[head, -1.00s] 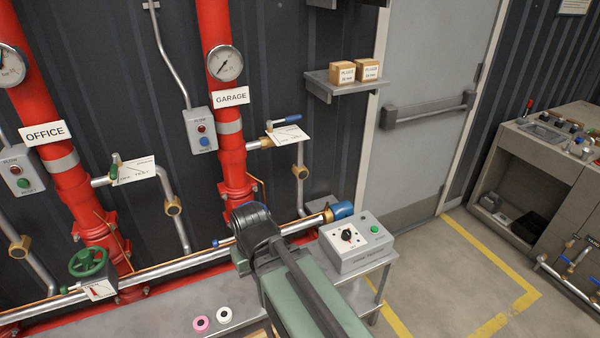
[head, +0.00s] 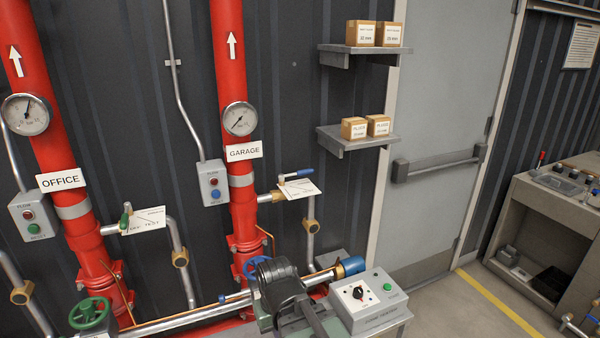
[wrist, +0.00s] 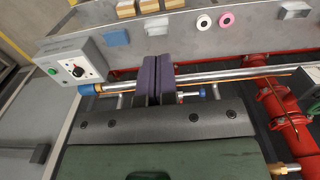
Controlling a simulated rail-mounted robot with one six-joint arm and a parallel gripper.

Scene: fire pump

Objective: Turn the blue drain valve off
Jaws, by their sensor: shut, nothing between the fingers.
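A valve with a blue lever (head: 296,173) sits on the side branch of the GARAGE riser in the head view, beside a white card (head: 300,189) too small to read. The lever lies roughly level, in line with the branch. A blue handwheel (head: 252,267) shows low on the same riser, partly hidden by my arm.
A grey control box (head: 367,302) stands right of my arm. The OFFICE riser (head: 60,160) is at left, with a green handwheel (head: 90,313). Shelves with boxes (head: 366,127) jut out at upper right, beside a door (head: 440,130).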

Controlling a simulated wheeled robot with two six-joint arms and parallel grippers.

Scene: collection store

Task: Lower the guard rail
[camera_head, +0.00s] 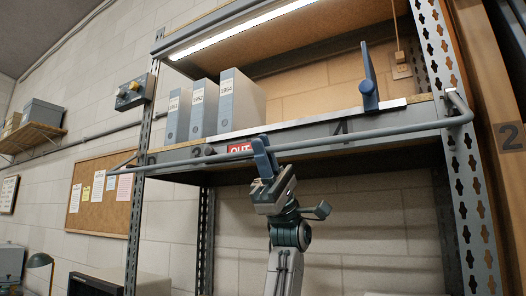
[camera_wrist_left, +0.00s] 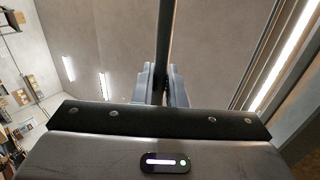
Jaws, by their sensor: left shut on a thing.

⁂

• [Task to complete]:
Drop the pictures, then write out only the lines running from the one containing "Scene: collection store" through the last line above, both included, exactly.

• [Answer to this problem]:
Scene: collection store

Task: Lower the guard rail
[camera_head, +0.00s] 
[camera_wrist_left, +0.00s] 
Jaws, by their sensor: left shut on a thing.

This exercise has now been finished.